From the entries that follow, reproduce exactly and only the lines from the line with "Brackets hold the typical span" to the line with "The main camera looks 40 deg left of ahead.", endpoints included.

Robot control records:
========================================================================

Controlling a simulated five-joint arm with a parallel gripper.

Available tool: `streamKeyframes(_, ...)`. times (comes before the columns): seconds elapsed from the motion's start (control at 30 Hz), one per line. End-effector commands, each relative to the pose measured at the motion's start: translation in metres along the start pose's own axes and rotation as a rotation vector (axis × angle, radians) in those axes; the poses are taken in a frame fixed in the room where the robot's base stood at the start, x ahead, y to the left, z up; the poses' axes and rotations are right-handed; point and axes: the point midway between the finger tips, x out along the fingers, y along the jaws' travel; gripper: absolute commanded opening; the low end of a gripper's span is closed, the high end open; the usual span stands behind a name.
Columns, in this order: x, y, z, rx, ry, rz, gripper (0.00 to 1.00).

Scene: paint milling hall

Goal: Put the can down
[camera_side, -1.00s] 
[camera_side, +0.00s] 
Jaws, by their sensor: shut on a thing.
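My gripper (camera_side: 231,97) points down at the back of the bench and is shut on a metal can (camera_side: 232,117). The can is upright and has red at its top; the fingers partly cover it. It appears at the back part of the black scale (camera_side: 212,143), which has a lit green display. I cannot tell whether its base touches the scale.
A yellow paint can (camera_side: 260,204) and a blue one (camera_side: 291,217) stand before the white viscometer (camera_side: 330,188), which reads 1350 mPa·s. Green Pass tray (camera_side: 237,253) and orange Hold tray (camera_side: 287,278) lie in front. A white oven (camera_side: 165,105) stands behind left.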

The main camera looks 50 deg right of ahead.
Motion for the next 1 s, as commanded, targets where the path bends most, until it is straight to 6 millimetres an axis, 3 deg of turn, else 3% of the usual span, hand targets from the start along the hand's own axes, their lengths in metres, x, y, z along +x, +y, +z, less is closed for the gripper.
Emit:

========================================================================

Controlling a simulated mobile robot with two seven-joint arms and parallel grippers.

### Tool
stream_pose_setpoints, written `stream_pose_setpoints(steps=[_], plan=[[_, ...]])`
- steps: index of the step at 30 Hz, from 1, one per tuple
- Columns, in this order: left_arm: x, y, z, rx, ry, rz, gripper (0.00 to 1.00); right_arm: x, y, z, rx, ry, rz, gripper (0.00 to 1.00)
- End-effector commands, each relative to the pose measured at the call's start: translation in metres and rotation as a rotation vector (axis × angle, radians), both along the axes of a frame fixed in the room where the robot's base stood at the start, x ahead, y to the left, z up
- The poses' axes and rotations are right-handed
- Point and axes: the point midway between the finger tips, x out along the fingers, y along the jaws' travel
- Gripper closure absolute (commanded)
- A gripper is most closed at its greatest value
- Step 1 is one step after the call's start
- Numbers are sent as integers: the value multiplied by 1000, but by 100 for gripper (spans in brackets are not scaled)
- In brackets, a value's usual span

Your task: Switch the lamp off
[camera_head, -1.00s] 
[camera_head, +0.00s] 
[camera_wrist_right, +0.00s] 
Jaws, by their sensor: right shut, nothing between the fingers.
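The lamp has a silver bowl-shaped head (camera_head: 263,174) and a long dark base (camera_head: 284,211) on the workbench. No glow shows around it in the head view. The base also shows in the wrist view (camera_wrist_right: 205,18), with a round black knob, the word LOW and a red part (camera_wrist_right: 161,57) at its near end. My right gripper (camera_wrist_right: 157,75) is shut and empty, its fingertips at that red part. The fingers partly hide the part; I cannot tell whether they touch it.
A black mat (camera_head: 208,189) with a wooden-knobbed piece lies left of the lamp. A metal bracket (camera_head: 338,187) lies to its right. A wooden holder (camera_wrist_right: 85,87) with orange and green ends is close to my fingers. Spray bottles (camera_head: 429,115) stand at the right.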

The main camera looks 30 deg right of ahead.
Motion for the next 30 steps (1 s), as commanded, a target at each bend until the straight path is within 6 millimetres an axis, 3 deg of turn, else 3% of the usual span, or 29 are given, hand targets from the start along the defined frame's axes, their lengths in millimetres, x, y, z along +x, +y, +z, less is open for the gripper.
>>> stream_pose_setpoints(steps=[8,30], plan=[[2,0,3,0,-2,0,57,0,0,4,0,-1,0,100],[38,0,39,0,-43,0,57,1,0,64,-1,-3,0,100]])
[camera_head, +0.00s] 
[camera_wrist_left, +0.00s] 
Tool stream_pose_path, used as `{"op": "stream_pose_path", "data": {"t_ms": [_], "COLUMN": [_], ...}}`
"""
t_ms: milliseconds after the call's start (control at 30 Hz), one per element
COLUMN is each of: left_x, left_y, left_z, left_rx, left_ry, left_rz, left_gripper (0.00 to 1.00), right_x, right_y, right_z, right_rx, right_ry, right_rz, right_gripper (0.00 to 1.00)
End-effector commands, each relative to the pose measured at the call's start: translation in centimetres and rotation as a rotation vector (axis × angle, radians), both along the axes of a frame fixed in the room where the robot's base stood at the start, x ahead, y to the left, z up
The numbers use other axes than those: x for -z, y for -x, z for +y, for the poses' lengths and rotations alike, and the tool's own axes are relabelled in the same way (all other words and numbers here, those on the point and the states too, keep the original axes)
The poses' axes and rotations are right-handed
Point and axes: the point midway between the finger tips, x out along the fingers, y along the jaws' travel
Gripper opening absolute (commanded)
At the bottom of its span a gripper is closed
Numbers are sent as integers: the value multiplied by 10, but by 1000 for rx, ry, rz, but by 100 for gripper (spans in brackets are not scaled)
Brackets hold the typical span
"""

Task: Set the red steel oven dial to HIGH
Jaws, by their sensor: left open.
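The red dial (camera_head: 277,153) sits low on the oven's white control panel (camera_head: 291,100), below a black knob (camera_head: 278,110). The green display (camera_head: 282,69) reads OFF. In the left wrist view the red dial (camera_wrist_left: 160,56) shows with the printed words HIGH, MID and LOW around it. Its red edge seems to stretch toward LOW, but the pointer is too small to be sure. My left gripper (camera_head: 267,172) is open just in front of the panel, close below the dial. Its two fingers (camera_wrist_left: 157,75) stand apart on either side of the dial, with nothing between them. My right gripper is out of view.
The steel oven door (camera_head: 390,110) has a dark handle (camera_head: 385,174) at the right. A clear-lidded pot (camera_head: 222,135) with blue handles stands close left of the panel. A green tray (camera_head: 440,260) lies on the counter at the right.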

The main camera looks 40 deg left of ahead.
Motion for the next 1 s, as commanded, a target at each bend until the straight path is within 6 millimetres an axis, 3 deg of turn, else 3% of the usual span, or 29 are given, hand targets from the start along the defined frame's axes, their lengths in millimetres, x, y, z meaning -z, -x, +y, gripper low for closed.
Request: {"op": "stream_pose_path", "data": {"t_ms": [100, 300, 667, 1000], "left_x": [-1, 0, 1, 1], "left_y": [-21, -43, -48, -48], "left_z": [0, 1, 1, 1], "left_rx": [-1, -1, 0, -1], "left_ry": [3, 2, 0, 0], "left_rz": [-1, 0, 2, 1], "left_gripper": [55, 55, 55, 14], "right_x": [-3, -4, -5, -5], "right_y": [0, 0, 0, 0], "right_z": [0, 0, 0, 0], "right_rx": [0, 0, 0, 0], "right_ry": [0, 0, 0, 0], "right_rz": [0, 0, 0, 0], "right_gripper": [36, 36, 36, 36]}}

========================================================================

- Output below
Brackets hold the typical span
"""

Task: Set the red steel oven dial to HIGH
Jaws, by their sensor: left open.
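The red dial (camera_head: 277,153) sits low on the oven's white control panel (camera_head: 291,100), below a black knob (camera_head: 278,110). The green display (camera_head: 282,69) reads OFF. In the left wrist view the red dial (camera_wrist_left: 160,56) shows with the printed words HIGH, MID and LOW around it. Its red edge seems to stretch toward LOW, but the pointer is too small to be sure. My left gripper (camera_head: 267,172) is open just in front of the panel, close below the dial. Its two fingers (camera_wrist_left: 157,75) stand apart on either side of the dial, with nothing between them. My right gripper is out of view.
The steel oven door (camera_head: 390,110) has a dark handle (camera_head: 385,174) at the right. A clear-lidded pot (camera_head: 222,135) with blue handles stands close left of the panel. A green tray (camera_head: 440,260) lies on the counter at the right.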

The main camera looks 40 deg left of ahead.

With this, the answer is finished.